[Begin]
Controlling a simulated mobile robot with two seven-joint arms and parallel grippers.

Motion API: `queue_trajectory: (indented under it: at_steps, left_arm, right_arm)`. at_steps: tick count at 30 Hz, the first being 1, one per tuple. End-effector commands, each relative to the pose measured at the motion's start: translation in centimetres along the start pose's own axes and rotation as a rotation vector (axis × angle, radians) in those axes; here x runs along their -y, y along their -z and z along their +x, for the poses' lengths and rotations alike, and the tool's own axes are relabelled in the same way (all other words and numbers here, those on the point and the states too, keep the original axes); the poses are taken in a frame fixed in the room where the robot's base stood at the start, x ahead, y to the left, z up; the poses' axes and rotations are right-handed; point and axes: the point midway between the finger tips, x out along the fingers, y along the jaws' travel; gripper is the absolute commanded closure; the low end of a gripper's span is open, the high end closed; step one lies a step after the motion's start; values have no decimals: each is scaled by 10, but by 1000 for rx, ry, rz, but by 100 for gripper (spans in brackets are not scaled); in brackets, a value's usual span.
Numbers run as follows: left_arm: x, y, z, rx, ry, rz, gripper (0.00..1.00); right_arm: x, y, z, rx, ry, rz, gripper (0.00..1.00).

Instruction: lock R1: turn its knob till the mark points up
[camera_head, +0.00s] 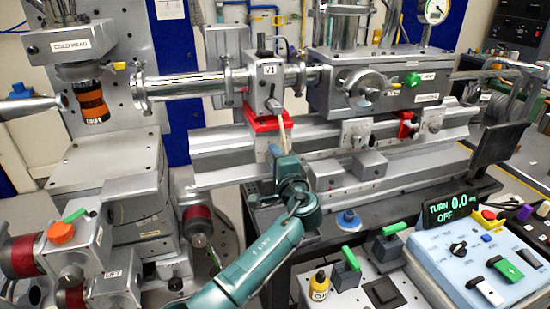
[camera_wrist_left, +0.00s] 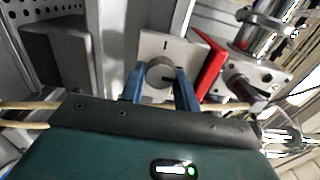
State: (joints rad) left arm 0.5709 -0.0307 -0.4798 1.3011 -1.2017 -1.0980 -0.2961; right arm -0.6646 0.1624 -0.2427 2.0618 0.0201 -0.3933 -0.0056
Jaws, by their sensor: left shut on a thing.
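The round grey knob (camera_wrist_left: 160,73) sits between the two blue fingers of my left gripper (camera_wrist_left: 160,92) in the left wrist view. The gripper is shut on it. A dark mark on the knob seems to point to the right in that view, partly hidden by the finger. The pale face plate (camera_wrist_left: 150,44) behind it has a short dark line above the knob. No R1 label is readable. In the head view my left gripper (camera_head: 277,150) reaches the rail below the V1 block and hides the knob. My right gripper is not in view.
The red clamp (camera_head: 262,121) under the V1 block (camera_head: 267,80) is close above the gripper; it also shows in the left wrist view (camera_wrist_left: 209,68). The metal rail (camera_head: 220,163) carries other knobbed blocks (camera_head: 357,131) to the right. A display (camera_head: 452,207) reads TURN 0.0, OFF.

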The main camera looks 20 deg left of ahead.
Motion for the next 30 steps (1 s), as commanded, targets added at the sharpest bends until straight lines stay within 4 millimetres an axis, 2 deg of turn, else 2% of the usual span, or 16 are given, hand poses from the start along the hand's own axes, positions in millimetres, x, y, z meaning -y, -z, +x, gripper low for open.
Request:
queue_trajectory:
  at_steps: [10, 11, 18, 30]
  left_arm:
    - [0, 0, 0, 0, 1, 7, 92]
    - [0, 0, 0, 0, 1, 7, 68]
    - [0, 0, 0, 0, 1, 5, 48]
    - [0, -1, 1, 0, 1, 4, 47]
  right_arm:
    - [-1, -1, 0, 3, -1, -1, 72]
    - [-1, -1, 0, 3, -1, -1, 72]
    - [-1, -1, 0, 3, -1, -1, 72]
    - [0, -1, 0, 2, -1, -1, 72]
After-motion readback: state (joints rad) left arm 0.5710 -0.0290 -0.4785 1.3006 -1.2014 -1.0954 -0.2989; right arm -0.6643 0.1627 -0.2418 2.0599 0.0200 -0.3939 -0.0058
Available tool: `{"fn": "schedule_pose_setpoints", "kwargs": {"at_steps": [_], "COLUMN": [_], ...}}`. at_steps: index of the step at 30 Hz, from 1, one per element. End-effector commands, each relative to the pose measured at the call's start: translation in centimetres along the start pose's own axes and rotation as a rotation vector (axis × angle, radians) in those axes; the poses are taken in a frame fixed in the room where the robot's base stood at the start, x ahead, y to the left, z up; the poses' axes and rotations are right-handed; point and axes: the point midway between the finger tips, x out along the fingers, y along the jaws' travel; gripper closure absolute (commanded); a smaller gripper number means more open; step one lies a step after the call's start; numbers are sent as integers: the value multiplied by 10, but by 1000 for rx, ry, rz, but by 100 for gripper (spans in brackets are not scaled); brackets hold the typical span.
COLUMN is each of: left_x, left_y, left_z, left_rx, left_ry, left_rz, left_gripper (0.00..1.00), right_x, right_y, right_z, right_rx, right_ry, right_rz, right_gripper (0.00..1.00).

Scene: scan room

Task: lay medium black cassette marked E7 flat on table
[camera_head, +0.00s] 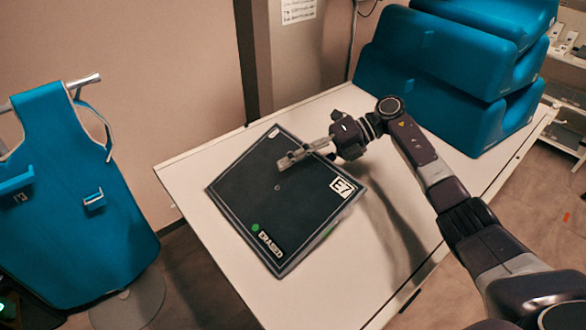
[End]
§ Work required:
Leave out the pictures and output every record above precisely as given.

§ Exercise answer:
Controlling a simulated mobile robot with two seven-joint arms and parallel grippers.

Motion API: `queue_trajectory: (indented under it: at_steps, left_arm, right_arm)`. at_steps: tick count at 30 Hz, the first being 1, one per tuple. End-effector commands, each relative to the pose measured at the motion's start: translation in centimetres along the start pose's own axes and rotation as a rotation vector (axis × angle, radians) in those axes; here x runs along their -y, y along their -z and z along their +x, for the poses' lengths and rotations alike, and the tool's own axes are relabelled in the same way (all other words and numbers here, those on the point and the states too, keep the original axes); the poses are taken in a frame fixed in the room where the robot's base stood at the start, x ahead, y to the left, z up; the poses' axes and rotations are right-handed; point and axes: the point midway between the finger tips, x out along the fingers, y along the jaws' travel; gripper is the absolute commanded closure; the low end of a gripper's span is open, the high end closed; step one lies a step after the motion's start; values have no decimals: each is scaled by 10, but by 1000 for rx, ry, rz, but by 100 for gripper (spans in brackets are not scaled); in brackets, a value's usual span.
Numbers run as follows: left_arm: x, y, z, rx, ry, rz, gripper (0.00..1.00); right_arm: x, y, z, rx, ry, rz, gripper (0.00..1.00).

Instruction: lock R1: turn its knob till the mark points up
[camera_head, +0.00s] 
[camera_wrist_left, +0.00s] 
State: (joints rad) left arm 0.5709 -0.0307 -0.4798 1.3011 -1.2017 -1.0980 -0.2961; right arm -0.6646 0.1624 -0.2427 2.0618 0.0201 -0.3933 -0.0056
Jaws, by their sensor: left shut on a thing.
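The round grey knob (camera_wrist_left: 160,73) sits between the two blue fingers of my left gripper (camera_wrist_left: 160,92) in the left wrist view. The gripper is shut on it. A dark mark on the knob seems to point to the right in that view, partly hidden by the finger. The pale face plate (camera_wrist_left: 150,44) behind it has a short dark line above the knob. No R1 label is readable. In the head view my left gripper (camera_head: 277,150) reaches the rail below the V1 block and hides the knob. My right gripper is not in view.
The red clamp (camera_head: 262,121) under the V1 block (camera_head: 267,80) is close above the gripper; it also shows in the left wrist view (camera_wrist_left: 209,68). The metal rail (camera_head: 220,163) carries other knobbed blocks (camera_head: 357,131) to the right. A display (camera_head: 452,207) reads TURN 0.0, OFF.

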The main camera looks 20 deg left of ahead.
Motion for the next 30 steps (1 s), as commanded, targets added at the sharpest bends until straight lines stay within 4 millimetres an axis, 2 deg of turn, else 2% of the usual span, or 16 are given, hand poses from the start along the hand's own axes, positions in millimetres, x, y, z meaning -y, -z, +x, gripper low for open.
Request:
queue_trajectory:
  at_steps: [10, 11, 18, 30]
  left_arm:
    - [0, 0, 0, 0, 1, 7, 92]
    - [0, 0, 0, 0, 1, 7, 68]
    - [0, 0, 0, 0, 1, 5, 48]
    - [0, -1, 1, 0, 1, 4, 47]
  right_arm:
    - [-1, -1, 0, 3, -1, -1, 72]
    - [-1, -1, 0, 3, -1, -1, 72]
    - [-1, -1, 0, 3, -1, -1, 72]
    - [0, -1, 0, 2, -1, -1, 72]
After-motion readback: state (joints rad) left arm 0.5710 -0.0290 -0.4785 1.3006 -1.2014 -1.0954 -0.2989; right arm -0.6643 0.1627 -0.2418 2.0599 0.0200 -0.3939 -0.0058
Available tool: `{"fn": "schedule_pose_setpoints", "kwargs": {"at_steps": [_], "COLUMN": [_], ...}}`. at_steps: index of the step at 30 Hz, from 1, one per element. End-effector commands, each relative to the pose measured at the call's start: translation in centimetres along the start pose's own axes and rotation as a rotation vector (axis × angle, radians) in those axes; the poses are taken in a frame fixed in the room where the robot's base stood at the start, x ahead, y to the left, z up; the poses' axes and rotations are right-handed; point and axes: the point midway between the finger tips, x out along the fingers, y along the jaws' travel; gripper closure absolute (commanded); a smaller gripper number means more open; step one lies a step after the call's start; numbers are sent as integers: the value multiplied by 10, but by 1000 for rx, ry, rz, but by 100 for gripper (spans in brackets are not scaled); brackets hold the typical span.
COLUMN is each of: left_x, left_y, left_z, left_rx, left_ry, left_rz, left_gripper (0.00..1.00), right_x, right_y, right_z, right_rx, right_ry, right_rz, right_gripper (0.00..1.00).

Scene: scan room

Task: lay medium black cassette marked E7 flat on table
[camera_head, +0.00s] 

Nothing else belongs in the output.